§ Instruction
Below are several records. Retype exactly those lines running from the one with "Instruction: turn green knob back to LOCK" through the one with "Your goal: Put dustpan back", end lines included, and no others.

§ Data to process
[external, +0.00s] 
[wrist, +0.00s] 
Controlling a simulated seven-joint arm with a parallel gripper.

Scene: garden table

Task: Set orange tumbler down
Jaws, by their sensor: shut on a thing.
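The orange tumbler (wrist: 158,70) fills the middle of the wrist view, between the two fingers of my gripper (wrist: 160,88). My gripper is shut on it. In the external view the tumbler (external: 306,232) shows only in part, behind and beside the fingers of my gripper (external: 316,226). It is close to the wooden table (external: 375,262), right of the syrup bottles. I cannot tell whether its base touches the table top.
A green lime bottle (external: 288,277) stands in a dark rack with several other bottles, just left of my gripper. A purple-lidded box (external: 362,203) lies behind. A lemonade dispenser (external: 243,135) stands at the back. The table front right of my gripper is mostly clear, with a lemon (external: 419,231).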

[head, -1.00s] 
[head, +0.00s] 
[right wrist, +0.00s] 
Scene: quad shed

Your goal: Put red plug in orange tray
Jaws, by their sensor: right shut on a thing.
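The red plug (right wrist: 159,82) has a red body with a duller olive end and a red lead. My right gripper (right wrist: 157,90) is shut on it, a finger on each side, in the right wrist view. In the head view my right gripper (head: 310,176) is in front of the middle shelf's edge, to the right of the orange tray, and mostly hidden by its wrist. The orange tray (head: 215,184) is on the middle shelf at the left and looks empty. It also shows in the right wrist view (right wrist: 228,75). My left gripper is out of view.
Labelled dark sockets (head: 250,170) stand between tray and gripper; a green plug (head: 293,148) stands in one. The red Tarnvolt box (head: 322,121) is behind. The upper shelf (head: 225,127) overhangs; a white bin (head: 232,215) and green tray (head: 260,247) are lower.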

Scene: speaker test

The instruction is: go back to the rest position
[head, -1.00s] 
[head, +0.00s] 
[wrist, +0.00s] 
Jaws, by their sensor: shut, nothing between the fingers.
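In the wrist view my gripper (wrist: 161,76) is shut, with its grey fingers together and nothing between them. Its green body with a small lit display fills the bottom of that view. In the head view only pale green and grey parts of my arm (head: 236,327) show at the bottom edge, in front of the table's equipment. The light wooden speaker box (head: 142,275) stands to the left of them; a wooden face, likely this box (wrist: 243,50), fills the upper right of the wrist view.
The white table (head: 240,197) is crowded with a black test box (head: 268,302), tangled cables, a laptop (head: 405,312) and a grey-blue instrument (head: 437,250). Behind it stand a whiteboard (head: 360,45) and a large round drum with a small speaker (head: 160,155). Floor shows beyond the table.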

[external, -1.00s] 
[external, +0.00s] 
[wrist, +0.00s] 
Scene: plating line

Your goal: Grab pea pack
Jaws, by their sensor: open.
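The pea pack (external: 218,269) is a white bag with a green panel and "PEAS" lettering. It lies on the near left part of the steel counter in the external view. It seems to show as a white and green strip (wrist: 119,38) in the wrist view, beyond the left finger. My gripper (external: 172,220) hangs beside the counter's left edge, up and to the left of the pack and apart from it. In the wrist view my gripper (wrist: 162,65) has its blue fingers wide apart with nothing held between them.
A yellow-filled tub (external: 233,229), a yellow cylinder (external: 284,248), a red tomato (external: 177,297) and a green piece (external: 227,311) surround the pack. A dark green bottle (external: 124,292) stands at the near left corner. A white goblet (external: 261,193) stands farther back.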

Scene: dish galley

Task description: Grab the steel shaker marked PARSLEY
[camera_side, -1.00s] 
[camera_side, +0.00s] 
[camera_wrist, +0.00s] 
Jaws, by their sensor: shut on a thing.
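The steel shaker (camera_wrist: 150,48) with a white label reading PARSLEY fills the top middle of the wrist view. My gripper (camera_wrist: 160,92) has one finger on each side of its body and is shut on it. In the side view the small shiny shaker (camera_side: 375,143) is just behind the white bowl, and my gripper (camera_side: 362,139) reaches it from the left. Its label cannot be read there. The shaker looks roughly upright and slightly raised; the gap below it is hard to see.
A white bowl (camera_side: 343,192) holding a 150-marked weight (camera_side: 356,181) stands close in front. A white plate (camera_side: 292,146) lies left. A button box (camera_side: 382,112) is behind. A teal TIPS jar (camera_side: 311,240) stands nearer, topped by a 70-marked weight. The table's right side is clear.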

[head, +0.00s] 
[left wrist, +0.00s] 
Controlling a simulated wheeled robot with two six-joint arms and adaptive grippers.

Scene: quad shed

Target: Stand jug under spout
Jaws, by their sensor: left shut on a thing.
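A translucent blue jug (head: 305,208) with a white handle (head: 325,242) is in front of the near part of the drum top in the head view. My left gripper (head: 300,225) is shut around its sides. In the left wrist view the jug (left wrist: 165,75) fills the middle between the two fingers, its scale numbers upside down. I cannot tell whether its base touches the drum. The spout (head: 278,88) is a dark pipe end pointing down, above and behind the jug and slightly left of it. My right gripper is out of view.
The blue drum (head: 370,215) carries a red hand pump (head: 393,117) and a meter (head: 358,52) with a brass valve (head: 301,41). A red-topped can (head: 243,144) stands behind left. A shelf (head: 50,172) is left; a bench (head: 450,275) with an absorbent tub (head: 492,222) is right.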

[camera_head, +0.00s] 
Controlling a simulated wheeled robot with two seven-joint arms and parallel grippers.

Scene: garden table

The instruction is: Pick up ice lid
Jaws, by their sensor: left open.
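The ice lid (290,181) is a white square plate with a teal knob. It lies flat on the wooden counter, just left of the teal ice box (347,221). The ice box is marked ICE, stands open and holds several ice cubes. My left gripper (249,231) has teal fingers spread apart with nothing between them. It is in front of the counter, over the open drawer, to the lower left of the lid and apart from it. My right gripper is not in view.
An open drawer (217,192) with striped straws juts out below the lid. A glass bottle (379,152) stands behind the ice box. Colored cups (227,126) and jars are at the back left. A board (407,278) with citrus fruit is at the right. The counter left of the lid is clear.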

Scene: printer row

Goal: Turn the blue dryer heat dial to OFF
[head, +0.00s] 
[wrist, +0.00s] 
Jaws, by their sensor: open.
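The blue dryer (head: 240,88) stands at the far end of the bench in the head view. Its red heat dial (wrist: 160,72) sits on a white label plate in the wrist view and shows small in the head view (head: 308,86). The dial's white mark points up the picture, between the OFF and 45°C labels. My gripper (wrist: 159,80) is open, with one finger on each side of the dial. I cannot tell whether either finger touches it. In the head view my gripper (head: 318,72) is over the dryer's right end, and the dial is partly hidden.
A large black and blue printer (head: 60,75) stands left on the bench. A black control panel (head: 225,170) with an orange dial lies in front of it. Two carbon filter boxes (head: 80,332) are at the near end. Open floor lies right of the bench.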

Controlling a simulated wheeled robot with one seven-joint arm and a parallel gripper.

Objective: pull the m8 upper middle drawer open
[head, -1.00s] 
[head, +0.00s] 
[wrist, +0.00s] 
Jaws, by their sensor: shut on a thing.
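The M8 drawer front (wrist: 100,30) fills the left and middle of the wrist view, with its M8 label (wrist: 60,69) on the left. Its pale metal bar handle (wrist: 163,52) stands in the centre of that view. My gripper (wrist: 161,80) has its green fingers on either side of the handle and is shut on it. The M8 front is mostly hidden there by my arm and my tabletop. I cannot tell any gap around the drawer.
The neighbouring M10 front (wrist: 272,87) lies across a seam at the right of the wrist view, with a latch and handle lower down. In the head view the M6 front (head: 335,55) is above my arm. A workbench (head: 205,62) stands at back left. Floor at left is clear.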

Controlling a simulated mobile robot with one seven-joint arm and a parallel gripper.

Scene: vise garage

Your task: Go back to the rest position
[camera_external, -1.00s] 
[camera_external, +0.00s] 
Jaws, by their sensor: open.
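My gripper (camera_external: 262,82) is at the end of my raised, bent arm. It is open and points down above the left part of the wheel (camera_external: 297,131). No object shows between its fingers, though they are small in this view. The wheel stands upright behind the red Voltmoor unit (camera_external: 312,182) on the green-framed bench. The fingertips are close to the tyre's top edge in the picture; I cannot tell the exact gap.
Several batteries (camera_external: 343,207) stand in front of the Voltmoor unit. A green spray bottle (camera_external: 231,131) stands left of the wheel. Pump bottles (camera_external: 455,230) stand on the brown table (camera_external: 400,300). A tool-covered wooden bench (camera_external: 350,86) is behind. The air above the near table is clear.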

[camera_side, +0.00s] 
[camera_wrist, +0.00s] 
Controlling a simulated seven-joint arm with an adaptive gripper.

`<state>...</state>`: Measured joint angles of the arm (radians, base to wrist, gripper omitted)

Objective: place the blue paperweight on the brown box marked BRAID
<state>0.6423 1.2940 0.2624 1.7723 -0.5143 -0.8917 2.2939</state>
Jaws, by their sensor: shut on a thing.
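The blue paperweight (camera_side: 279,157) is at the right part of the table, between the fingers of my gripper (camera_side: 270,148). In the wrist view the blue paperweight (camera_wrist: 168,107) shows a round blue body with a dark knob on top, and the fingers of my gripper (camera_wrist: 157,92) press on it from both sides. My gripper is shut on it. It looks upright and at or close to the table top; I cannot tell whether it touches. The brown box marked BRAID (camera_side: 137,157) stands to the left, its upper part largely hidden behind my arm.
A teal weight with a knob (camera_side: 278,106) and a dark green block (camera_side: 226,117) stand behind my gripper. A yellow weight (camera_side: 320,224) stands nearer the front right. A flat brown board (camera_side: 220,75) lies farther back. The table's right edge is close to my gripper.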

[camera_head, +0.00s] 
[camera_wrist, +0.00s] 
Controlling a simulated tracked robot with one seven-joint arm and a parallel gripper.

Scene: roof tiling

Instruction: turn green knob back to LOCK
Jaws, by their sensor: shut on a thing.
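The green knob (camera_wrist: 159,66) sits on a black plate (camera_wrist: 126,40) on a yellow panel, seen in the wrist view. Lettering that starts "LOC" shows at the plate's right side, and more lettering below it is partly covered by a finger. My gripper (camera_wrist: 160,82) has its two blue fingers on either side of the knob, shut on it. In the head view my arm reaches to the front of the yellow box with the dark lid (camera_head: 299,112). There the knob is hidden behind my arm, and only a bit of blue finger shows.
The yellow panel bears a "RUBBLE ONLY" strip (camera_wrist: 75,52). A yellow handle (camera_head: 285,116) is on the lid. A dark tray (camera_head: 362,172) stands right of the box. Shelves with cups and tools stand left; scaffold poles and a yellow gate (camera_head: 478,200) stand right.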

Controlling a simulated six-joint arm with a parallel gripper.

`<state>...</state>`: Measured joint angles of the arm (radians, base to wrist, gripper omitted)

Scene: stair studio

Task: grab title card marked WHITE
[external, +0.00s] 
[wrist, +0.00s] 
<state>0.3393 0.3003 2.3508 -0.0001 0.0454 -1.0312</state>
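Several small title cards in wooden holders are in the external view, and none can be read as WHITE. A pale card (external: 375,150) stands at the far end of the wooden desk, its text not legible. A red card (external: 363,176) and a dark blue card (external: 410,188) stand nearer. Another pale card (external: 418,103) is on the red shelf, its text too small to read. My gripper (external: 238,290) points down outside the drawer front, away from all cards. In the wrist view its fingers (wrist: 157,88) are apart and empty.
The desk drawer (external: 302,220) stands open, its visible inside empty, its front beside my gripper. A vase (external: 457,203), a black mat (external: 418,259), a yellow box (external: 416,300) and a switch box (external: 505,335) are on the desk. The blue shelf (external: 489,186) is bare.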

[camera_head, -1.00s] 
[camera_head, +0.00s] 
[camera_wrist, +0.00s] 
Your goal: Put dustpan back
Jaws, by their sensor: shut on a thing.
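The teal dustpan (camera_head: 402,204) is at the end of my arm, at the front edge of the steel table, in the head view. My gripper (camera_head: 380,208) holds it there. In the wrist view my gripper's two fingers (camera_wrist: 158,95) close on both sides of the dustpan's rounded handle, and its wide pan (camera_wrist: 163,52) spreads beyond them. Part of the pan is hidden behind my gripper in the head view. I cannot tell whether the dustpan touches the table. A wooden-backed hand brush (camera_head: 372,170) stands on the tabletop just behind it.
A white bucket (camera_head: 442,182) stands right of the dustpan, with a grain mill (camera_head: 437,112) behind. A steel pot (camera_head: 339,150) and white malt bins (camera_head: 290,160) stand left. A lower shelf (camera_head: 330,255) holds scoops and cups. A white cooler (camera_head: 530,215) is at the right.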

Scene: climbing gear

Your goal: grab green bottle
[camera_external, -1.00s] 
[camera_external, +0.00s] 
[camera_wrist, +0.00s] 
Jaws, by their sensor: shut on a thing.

§ Task answer
Instruction: turn green knob back to LOCK
Jaws, by their sensor: shut on a thing.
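The green knob (camera_wrist: 159,66) sits on a black plate (camera_wrist: 126,40) on a yellow panel, seen in the wrist view. Lettering that starts "LOC" shows at the plate's right side, and more lettering below it is partly covered by a finger. My gripper (camera_wrist: 160,82) has its two blue fingers on either side of the knob, shut on it. In the head view my arm reaches to the front of the yellow box with the dark lid (camera_head: 299,112). There the knob is hidden behind my arm, and only a bit of blue finger shows.
The yellow panel bears a "RUBBLE ONLY" strip (camera_wrist: 75,52). A yellow handle (camera_head: 285,116) is on the lid. A dark tray (camera_head: 362,172) stands right of the box. Shelves with cups and tools stand left; scaffold poles and a yellow gate (camera_head: 478,200) stand right.

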Controlling a simulated six-joint arm with a parallel gripper.

`<state>...</state>`: Measured joint angles of the arm (radians, base to wrist, gripper omitted)

Scene: stair studio

Task: grab title card marked WHITE
[external, +0.00s] 
[wrist, +0.00s] 
<state>0.3393 0.3003 2.3508 -0.0001 0.0454 -1.0312</state>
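Several small title cards in wooden holders are in the external view, and none can be read as WHITE. A pale card (external: 375,150) stands at the far end of the wooden desk, its text not legible. A red card (external: 363,176) and a dark blue card (external: 410,188) stand nearer. Another pale card (external: 418,103) is on the red shelf, its text too small to read. My gripper (external: 238,290) points down outside the drawer front, away from all cards. In the wrist view its fingers (wrist: 157,88) are apart and empty.
The desk drawer (external: 302,220) stands open, its visible inside empty, its front beside my gripper. A vase (external: 457,203), a black mat (external: 418,259), a yellow box (external: 416,300) and a switch box (external: 505,335) are on the desk. The blue shelf (external: 489,186) is bare.

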[camera_head, -1.00s] 
[camera_head, +0.00s] 
[camera_wrist, +0.00s] 
Your goal: Put dustpan back

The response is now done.